Focus sur les Transnumériques @ Mons2015 par Yann Le Saint

Cet article fait partie d’une série de textes réalisés par des étudiants de l’ESA Saint-Luc, dans le cadre des cours donnés par Philippe Franck, directeur des Transnumériques.

Dans le cadre de Mons2015, Capitale européenne de la culturel, a eu lieu du 27 novembre au 12 décembre, la cinquième édition du festival Transnumériques Petit tour d’horizon de son exposition et de la conférence de Philippe Baudelot à Arts2 qui y était également associée le 8 décembre.

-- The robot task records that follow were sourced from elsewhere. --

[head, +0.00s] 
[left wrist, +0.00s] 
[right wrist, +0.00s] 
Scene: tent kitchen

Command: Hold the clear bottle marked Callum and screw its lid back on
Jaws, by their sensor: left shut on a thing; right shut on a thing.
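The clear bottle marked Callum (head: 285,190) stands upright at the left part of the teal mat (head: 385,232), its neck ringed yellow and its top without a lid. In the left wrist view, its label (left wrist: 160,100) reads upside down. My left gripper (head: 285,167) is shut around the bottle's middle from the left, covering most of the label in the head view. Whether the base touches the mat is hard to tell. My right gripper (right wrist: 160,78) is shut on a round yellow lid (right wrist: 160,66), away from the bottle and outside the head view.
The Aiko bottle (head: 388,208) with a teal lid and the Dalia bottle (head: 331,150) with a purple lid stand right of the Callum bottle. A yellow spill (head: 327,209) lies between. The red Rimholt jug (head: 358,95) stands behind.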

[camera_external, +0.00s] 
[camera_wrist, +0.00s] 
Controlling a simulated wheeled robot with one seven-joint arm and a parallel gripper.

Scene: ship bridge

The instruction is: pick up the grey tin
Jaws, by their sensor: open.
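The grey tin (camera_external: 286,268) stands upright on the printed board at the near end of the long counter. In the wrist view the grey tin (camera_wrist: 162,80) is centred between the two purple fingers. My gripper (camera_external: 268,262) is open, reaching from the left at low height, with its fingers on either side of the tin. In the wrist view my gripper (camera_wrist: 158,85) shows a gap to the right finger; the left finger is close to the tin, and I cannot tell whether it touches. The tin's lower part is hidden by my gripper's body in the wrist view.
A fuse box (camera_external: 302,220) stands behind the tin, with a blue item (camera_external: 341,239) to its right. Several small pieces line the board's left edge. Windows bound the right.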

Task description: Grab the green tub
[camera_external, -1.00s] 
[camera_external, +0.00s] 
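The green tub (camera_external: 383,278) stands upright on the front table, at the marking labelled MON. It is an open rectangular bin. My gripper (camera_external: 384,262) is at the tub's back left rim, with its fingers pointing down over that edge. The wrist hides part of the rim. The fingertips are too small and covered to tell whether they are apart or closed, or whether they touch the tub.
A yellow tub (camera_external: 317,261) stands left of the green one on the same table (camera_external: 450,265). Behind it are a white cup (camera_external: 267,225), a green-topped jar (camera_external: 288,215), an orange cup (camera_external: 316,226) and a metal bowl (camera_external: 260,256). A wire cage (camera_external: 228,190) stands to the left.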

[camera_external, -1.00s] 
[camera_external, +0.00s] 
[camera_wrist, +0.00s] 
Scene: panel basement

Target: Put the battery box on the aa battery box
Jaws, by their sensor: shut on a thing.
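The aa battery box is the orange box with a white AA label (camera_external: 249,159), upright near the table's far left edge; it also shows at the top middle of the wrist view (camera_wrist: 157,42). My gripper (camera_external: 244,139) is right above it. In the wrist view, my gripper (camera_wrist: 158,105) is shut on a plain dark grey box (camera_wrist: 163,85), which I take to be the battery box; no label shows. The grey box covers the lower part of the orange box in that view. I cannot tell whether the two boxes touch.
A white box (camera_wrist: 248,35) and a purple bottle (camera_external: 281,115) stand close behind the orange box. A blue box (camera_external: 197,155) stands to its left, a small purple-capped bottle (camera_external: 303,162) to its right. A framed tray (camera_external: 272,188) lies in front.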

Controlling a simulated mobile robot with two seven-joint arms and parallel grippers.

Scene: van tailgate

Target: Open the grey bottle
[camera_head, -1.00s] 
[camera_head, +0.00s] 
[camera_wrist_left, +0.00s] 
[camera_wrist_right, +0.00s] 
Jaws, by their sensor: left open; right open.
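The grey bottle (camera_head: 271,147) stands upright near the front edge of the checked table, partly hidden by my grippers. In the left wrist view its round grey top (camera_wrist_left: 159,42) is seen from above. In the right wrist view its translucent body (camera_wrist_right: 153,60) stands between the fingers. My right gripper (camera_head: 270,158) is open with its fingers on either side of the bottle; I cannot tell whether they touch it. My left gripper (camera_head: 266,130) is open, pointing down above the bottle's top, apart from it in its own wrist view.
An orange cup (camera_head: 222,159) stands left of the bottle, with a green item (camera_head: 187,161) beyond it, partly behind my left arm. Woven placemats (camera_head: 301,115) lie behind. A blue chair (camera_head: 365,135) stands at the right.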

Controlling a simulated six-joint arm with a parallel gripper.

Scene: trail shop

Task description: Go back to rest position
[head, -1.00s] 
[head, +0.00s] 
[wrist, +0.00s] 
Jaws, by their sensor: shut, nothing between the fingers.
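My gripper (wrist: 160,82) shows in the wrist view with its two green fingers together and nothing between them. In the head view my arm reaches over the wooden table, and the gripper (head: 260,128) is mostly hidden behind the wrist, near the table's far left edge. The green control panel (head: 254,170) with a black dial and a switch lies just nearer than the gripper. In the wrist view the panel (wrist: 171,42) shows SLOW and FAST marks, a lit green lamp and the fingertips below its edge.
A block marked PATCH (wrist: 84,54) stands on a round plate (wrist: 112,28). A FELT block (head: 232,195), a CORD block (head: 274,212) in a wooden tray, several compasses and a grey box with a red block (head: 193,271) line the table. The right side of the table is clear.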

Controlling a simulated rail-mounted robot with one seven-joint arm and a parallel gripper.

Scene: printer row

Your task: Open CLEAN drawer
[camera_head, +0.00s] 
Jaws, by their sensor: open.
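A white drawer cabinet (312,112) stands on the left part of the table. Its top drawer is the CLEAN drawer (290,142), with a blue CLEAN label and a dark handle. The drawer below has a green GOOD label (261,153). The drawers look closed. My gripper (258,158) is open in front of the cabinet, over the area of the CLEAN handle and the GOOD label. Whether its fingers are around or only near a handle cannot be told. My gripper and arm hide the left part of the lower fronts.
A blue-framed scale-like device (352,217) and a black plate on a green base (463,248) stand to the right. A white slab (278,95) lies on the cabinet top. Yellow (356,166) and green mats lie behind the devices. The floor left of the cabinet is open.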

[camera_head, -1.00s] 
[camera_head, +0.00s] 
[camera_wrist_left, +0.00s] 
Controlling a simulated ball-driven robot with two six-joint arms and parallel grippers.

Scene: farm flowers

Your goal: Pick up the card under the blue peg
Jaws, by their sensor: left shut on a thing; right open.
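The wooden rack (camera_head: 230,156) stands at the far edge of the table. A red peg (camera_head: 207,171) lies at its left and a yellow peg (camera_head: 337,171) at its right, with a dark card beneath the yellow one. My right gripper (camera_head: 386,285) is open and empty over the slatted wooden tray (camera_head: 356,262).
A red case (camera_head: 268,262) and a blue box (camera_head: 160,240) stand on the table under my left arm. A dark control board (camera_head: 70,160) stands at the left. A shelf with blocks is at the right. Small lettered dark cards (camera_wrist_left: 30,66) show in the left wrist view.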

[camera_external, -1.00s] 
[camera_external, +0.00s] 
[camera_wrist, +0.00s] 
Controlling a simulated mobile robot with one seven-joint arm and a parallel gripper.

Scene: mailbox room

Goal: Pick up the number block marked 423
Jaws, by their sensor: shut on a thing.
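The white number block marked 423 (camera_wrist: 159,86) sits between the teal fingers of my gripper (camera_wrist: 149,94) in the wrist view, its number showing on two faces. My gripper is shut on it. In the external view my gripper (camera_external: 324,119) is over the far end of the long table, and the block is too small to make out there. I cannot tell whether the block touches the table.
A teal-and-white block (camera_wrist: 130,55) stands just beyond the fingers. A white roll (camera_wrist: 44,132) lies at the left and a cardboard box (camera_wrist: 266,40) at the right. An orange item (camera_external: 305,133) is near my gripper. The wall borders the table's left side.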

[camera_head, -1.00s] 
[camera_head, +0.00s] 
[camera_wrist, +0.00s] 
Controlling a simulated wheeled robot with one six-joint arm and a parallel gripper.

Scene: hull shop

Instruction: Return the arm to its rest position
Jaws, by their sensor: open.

Philippe-Franck-2013_TransculturesLe festival des Transnumériques fête cette année ses dix ans à l’occasion de cette riche cinquième édition. Dix ans que son directeur, Philippe Franck, nous propose avec son équipe de Transcultures, tous les deux ans, une sélection d’installations, de conférences et de rencontres toujours à la pointe du développement des cultures numériques. Et cette année ne fera pas exception à la règle : elle aura même été fêtée en grande pompe. Philippe Franck, également commissaire artistique de l’expo Emergences numériques, nous ouvre les portes pour une visite guidée.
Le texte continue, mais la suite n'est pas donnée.